• Task objective: Repeat the listing below in full, exactly as it stands.

• Provided data:

Begin

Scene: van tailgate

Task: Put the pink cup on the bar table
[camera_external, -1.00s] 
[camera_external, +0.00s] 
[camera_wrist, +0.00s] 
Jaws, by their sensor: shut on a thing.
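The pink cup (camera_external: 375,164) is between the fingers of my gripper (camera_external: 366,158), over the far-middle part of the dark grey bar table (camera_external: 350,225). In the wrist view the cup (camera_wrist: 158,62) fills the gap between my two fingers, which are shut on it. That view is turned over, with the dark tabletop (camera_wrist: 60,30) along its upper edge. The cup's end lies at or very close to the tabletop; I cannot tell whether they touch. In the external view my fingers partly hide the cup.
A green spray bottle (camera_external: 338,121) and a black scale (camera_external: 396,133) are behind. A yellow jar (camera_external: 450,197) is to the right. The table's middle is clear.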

End

• Expected answer:
Scene: van tailgate

Task: Put the pink cup on the bar table
[camera_external, -1.00s] 
[camera_external, +0.00s] 
[camera_wrist, +0.00s] 
Jaws, by their sensor: shut on a thing.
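The pink cup (camera_external: 375,164) is between the fingers of my gripper (camera_external: 366,158), over the far-middle part of the dark grey bar table (camera_external: 350,225). In the wrist view the cup (camera_wrist: 158,62) fills the gap between my two fingers, which are shut on it. That view is turned over, with the dark tabletop (camera_wrist: 60,30) along its upper edge. The cup's end lies at or very close to the tabletop; I cannot tell whether they touch. In the external view my fingers partly hide the cup.
A green spray bottle (camera_external: 338,121) and a black scale (camera_external: 396,133) are behind. A yellow jar (camera_external: 450,197) is to the right. The table's middle is clear.

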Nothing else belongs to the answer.